Reconciliation is a crucial step in financial security, and in ultra‑large projects it may involve processing hundreds of billions of USD per day. This article explains the basic principles of reconciliation using a simple supermarket example, then describes the two‑stage reconciliation process (funds vs. transaction‑level), and introduces a streaming reconciliation engine that eliminates batch jobs, achieves high concurrency with virtual threads, and scales to handle 30 billion USD per hour (≈27 777 TPS).
01 Basic Principles of Reconciliation
Using a small supermarket scenario, the article shows how daily sales recorded by payment channels (WeChat, Alipay, cash, etc.) are settled the next day after fees, and how reconciliation ensures that the gross amount after fees matches the actual funds received.
02 Reconciliation Process
Two rounds of comparison are required: (1) compare the total receivable amount with the actual settled amount, and (2) match each transaction detail with the counterpart’s records, typically using a unique key.

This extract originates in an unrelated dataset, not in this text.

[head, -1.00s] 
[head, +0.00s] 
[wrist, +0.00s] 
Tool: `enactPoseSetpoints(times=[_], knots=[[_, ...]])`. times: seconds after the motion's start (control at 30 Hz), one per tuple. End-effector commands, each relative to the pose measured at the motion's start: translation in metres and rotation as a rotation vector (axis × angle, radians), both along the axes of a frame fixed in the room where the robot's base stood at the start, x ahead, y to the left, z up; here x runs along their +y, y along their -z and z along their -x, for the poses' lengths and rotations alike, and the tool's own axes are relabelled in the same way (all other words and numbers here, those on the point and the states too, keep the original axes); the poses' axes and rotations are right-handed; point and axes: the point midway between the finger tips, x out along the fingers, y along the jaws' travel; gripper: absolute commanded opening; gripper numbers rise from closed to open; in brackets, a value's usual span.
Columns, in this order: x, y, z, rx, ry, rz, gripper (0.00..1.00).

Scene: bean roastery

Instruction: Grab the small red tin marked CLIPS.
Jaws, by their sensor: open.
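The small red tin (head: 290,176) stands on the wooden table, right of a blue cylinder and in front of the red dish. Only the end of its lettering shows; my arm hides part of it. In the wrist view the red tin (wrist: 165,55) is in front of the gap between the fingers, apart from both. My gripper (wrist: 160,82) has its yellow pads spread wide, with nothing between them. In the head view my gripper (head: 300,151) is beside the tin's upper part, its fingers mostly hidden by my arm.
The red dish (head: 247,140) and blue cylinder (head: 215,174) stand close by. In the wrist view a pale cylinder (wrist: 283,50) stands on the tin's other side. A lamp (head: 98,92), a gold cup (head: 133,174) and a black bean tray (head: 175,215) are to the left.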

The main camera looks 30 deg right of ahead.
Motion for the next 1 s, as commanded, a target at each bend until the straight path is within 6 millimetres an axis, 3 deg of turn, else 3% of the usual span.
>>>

03 Streaming Reconciliation
To meet real‑time requirements, the streaming approach removes scheduled batch jobs, processes each transaction as an independent stream, and uses parallelism. With an 8‑core 16 GB machine, a single reconciliation should finish within 50 ms; using Java 21 virtual threads, a concurrency of 300–350 allows 27 777 TPS with roughly 93 machines. Database nodes need 16‑core 32 GB servers, with unique‑key queries supporting 3 000+ concurrent operations across 10 databases and 100 tables.
File splitting, parallel parsing, and configurable data distribution rates are required to handle 100 million records (≈15‑25 GB). The engine parses each line into a standard “institution flow”, distributes it to the stateless reconciliation cluster, matches it against internal records, and records the result.
Reconciliation results fall into four categories: not found, duplicate, amount mismatch, and amount match. Results are aggregated in two levels (time‑based and business‑type) and then processed asynchronously for accounting and discrepancy handling.
04 Additional Considerations
Network bandwidth: at least 50 Mbps for 15‑25 GB files.
Flow distribution can use RPC or MQ with load‑aware routing.
Checkpointing is needed to resume parsing after interruptions.